La Corte Suprema di Cassazione Sezioni Unite Civili con la sentenza N. 36197/2023 pubblicata il 28.12.23 ha posto fine ad un contrasto che si era venuto a creare nella giurisprudenza degli scorsi anni in merito alla decorrenza della prescrizione dei crediti da lavoro.
Difatti, negli ultimi anni si era formato un filone giurisprudenziale secondo cui il lavoratore, fintanto che il rapporto lavorativo continuava, non fosse penalizzato dal termine prescrizionale, perché per eventuali differenze retributive o altri crediti maturati in costanza di rapporto il termine quinquennale era da ritenersi sospeso, dovendo decorrere solo dalla cessazione del rapporto.
La ragione si rinveniva nelle riforme che avevano mutato la geometria delle tutele contro i licenziamenti illegittimi e nel connaturato timore del lavoratore subordinato di subire conseguenze ritorsive se avesse avanzato richieste (es. differenze retributive) durante lo svolgimento del rapporto lavorativo.
Per effetto di ciò, nel privato la prescrizione quinquennale rimane sospesa durante il contratto di lavoro e inizia a decorrere solo se e quando esso cessa.
Il risvolto pratico è molto favorevole per il dipendente, perché garantisce una tutela maggiore e più effettiva per il lavoratore, che così può quantificare le proprie richieste senza limiti di tempo e senza perdere neanche un’annualità.
Ciò, tuttavia, ha in seguito dato origine ad alcune pronunce che hanno esteso tale principio anche ai rapporti di impiego pubblico, in virtù della loro equiparabilità.
Con la recentissima pronuncia delle SS.UU. ciò non è più possibile per i dipendenti pubblici, né per i rapporti contrattualizzati né per quelli a tempo indeterminato, pertanto devono formalizzare le loro richieste entro 5 anni dal sorgere del diritto anche in costanza di svolgimento del rapporto lavorativo.
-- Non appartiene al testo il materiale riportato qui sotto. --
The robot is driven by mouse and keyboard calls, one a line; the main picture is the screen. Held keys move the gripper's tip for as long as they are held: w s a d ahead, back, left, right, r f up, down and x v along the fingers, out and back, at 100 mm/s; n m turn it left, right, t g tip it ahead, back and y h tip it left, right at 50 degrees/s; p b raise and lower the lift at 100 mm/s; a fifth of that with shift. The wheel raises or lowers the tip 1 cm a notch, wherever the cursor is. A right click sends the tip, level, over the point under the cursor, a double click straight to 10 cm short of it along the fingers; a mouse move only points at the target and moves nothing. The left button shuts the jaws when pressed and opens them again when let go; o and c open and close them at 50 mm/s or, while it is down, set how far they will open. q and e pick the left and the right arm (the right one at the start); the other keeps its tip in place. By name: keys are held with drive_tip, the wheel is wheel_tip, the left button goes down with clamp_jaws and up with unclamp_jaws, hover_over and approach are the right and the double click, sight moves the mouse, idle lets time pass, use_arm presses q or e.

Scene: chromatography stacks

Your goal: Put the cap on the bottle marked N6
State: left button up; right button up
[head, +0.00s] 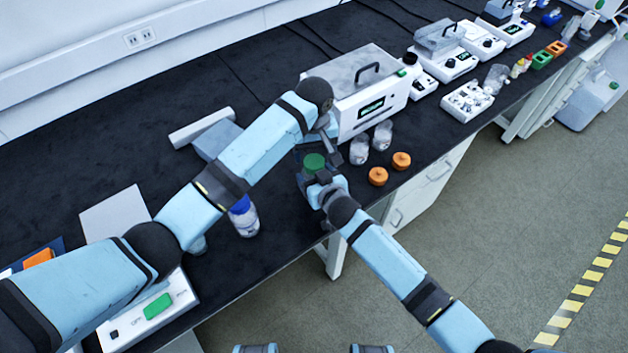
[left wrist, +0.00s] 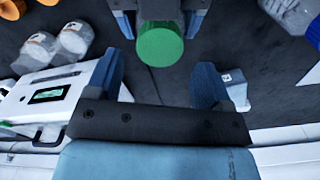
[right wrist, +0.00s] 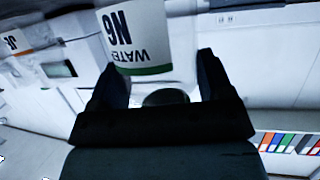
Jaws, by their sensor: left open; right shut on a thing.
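The green cap (head: 314,163) is between the fingers of my right gripper (head: 312,170), which is shut on it. It shows as a green disc in the left wrist view (left wrist: 160,45) and as a dark round shape in the right wrist view (right wrist: 165,97). The bottle marked N6 (right wrist: 137,38) appears upside down in the right wrist view, just beyond the fingers and left of centre, with a green band. I cannot make it out in the head view or tell whether it touches the cap. My left gripper (left wrist: 160,85) is open and empty, above and behind the cap.
Two clear bottles (head: 359,151) (head: 382,136) stand to the right before a white instrument (head: 350,118). Two orange caps (head: 378,176) (head: 401,160) lie near the bench edge. A blue-capped bottle (head: 246,223) stands left. My left arm covers part of the bench.

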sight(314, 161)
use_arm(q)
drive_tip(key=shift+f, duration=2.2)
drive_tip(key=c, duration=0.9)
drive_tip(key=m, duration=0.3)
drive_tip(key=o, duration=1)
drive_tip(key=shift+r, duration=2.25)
Le Sezioni Unite ritengono che il rapporto di pubblico impiego goda di maggiori garanzie di stabilità che lo pongono al riparo da licenziamenti illegittimi e quindi ciò riduce fortemente il timore per il lavoratore di licenziamenti ritorsivi.
In particolare, la citata sentenza richiama l’art. 97 della Costituzione, secondo cui il dipendente pubblico sarebbe tutelato dal principio costituzionale che impone di assicurare il buon andamento e l’imparzialità dell’amministrazione.
Si tratta di motivazioni forse un po’ deboli e discutibili, tanto che detta sentenza prevede la compensazione delle spese di lite (ossia nessuna condanna per il lavoratore che faceva valere le proprie pretese in misura maggiore e ben oltre il termine prescrizionale), ma tant’è e bisogna prenderne atto.